There were exceptions to this, most notably in Waterford Township where the Democratic party had the more experienced candidates who, once again, represented more broadly the leanings of the community. Likewise there were Democrats in the eight communities we covered who got our endorsements, based on comparative considerations. Beyond the local communities, our election endorsements included candidates from both parties when it came to the county, state House and Senate and Congress.
Fast forward to 2010 with the start of Downtown Newsmagazine. News editor Lisa Brody and I lean more conservative on fiscal issues and liberal on social issues. We have endorsed both Republicans and Democrats when it comes to partisan offices at the township, county and state level.
Our overriding consideration when we approach the task of determining who we will recommend for office is who has a better understanding of the issues and who can best represent the general outlook of local residents. Against the backdrop that there are no perfect candidates, in theory we send elected officials off to the county complex on Telegraph Road, the state legislature in Lansing or Congress in D.C. to represent our views, not just their own. At best it's an imperfect system.
We also take into consideration who can work across the political aisle to get something accomplished once they take office – a quality sorely lacking nowadays.
In past elections, Downtown Newsmagazine has endorsed – without hesitation – Republicans. But when we finished our endorsements this year, we noticed that after weeks of daily discussions of candidate responses to our questionnaires, we ended up not endorsing any Republican candidates.
Part of this outcome had to do with a half dozen GOP candidates who failed to respond to the questionnaires we sent out to all candidates. If you don't respond then you simply cannot be considered for an endorsement. It's that simple.
There were also a number of Republican candidates who, based on their responses, were considered 2020 election deniers who automatically disqualified themselves for consideration. We publicly announced in our July issue prior to the August primary election that we would not promote to office – any position of power – those who live in an alternate reality that includes a belief that the 2020 election was somehow stolen.

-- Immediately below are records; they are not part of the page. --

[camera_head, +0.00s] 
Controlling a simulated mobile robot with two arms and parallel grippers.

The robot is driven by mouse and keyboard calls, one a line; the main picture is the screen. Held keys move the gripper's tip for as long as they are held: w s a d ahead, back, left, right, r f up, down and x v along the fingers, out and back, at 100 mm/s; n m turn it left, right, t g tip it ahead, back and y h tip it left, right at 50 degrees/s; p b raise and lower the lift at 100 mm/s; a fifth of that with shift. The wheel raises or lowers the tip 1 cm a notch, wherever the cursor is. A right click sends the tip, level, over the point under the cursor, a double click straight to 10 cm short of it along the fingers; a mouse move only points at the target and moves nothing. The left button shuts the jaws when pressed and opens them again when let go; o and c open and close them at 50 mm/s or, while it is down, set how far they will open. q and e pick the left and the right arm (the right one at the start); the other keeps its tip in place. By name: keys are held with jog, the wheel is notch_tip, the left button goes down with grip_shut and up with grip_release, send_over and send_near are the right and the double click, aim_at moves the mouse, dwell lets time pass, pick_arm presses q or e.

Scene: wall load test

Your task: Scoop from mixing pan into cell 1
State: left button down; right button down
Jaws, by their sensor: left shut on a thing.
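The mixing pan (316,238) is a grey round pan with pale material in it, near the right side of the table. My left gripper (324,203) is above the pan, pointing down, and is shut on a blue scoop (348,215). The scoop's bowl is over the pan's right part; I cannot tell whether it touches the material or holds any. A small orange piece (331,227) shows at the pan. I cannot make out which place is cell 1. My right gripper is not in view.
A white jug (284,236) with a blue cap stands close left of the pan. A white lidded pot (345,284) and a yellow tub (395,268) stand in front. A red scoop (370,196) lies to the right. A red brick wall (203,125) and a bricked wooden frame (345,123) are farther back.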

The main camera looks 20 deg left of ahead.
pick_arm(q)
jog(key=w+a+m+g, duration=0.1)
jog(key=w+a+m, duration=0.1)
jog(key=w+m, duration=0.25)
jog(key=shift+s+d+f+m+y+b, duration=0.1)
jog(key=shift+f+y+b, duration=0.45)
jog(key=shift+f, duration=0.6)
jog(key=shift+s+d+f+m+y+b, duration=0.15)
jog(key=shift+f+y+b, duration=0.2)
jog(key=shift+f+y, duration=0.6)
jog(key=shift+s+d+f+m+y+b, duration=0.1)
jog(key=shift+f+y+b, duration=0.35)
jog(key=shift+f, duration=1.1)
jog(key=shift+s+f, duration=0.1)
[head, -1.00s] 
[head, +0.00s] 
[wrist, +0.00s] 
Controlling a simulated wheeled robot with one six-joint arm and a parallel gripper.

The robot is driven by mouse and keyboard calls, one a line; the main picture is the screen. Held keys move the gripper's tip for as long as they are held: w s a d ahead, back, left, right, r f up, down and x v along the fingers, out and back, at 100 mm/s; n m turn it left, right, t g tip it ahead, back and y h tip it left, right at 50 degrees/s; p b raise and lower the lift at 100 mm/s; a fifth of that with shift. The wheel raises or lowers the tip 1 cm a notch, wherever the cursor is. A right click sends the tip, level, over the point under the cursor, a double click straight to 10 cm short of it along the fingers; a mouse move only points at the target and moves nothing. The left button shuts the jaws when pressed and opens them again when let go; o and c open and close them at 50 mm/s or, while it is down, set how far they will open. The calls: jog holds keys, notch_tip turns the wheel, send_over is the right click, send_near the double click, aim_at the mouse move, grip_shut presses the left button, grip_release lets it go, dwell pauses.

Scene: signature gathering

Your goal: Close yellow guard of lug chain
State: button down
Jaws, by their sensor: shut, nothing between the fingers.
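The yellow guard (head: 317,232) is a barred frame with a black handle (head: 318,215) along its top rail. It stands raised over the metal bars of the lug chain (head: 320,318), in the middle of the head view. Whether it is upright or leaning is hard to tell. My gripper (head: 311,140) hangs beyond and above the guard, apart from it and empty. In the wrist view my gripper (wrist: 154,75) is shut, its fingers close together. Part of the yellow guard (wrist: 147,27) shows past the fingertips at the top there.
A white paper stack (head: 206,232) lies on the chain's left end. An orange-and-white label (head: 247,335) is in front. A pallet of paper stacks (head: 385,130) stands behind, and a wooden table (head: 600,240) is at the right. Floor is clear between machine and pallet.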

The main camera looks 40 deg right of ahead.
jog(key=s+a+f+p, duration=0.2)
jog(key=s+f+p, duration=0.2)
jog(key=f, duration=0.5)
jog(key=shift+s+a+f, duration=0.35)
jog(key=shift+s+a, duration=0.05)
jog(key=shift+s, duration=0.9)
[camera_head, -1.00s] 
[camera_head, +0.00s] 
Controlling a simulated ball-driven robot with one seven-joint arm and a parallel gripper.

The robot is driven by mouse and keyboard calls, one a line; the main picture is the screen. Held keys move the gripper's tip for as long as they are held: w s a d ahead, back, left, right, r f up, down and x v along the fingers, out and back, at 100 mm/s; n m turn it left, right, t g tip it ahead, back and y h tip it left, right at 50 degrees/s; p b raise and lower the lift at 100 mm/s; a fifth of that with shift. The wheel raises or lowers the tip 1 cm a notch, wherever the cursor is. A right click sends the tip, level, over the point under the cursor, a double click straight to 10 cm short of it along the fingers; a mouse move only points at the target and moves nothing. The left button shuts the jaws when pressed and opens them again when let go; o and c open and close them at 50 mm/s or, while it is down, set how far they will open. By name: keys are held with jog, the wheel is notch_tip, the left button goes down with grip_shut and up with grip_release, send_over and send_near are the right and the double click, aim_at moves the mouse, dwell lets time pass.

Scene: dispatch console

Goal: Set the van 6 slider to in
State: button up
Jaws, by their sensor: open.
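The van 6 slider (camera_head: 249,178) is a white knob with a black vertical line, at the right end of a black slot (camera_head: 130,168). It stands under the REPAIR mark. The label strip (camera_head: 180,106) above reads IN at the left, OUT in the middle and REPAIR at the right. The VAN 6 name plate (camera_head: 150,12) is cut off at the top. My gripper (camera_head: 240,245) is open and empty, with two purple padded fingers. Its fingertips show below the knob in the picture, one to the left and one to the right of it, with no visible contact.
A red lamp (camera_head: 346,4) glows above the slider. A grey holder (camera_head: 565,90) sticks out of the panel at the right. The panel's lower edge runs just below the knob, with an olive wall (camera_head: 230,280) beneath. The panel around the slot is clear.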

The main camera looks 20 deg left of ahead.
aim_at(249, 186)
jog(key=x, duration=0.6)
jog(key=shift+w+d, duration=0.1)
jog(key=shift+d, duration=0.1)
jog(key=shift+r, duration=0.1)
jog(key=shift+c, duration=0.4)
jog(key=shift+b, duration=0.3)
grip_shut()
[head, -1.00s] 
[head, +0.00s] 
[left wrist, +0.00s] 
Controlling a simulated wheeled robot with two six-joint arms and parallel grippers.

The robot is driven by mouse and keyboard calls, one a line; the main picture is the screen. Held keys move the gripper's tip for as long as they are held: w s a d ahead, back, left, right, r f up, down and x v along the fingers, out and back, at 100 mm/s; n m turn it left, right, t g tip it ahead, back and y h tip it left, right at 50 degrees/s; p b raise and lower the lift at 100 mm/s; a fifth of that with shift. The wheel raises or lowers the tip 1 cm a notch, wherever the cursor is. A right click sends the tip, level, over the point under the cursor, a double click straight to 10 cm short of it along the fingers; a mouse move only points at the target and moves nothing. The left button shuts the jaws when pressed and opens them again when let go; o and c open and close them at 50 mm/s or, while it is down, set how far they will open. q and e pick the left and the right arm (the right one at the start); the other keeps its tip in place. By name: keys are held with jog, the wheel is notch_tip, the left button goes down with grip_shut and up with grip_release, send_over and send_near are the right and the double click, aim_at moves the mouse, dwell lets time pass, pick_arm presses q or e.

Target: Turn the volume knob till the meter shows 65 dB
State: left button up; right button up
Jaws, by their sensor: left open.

Sorry, but a Michigan Senate report issued by Republicans found no evidence of a 'stolen' election, and 64 failed court challenges to the 2020 results was proof enough for us.
We noticed in recent weeks that a number of respected national publications (and locally the Detroit Free Press) have now adopted a similar position. We will say it again – our democracy as we have known it is at stake in this election. So if you buy into the 'stolen' election conspiracy theory, don't look to us for support.
Our endorsements for this election are the result of considerable debate on candidate positions on issues, some Zoom sessions, online research and our personal knowledge of candidates as the only local media outlet that regularly covers local government. In more complicated races, like the school board contests this year, we openly display our logic for arriving at our decisions so readers can follow our thought process.
The endorsements themselves are sometimes glib, cutting and frank assessments of those running for office. They are designed to make an impression on readers and prompt them to think. Some seeking office may feel uncomfortable with what we write but that has been and will remain our style, like it or not.
As to the general content of what we provide in Downtown Newsmagazine, we work hard to provide a legitimate news product. Over our 12-year history, readers have been given over 1,700 stories covering local municipal and school district decisions; over 300 longform stories dealing with major issues that could be facing our local communities; and over 700 personality profiles in our popular Faces features, plus special sections during the course of each year.
We do all of this for the benefit of our readers and are quite proud of our efforts which have been recognized far beyond the borders of the Birmingham-Bloomfield area. No hidden agenda; no loyalty to any one party. Just a desire to keep local residents informed and to weigh-in on the public agenda for the benefit of those now living here and those who will come behind us.